• **What you should do**:
Locate every line in the material below that has the word "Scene". Copy each of those lines.
--- start ---
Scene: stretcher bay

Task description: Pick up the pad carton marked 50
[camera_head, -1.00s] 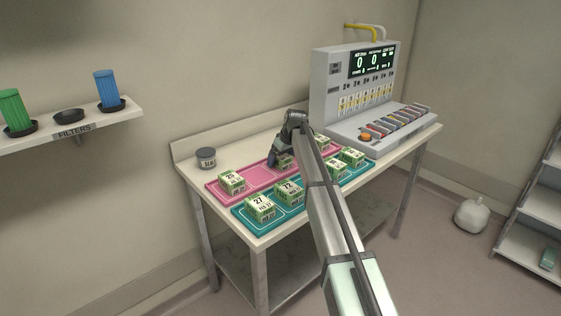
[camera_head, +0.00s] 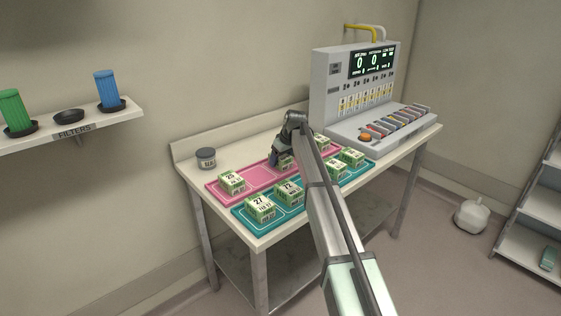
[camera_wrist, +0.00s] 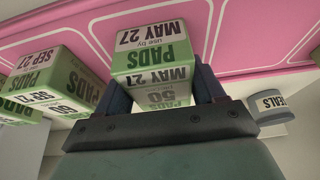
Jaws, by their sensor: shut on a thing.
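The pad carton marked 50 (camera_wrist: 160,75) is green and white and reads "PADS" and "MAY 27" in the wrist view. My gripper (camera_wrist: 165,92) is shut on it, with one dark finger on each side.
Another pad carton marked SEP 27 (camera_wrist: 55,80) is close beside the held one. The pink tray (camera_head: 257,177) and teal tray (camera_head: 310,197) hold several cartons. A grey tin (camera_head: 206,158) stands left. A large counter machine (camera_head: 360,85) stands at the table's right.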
--- end ---
--- start ---
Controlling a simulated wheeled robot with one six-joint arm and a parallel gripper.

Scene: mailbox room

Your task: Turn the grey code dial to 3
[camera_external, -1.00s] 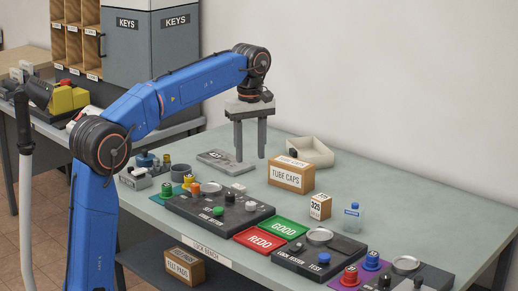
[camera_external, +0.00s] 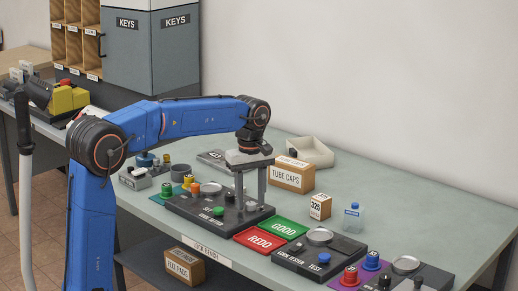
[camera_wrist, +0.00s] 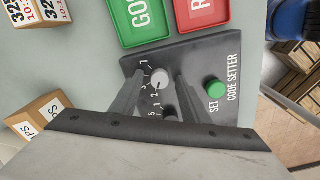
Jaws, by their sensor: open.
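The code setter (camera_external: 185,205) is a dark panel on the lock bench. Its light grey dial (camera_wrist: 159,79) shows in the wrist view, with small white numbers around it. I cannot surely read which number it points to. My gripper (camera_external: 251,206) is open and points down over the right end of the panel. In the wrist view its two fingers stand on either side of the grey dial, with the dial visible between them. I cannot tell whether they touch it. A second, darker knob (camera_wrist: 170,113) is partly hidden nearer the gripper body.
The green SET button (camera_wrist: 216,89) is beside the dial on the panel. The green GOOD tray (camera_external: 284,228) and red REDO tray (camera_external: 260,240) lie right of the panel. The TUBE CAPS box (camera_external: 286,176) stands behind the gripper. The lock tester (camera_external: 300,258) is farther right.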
--- end ---
• **Completed exercise**:
Scene: stretcher bay
Scene: mailbox room

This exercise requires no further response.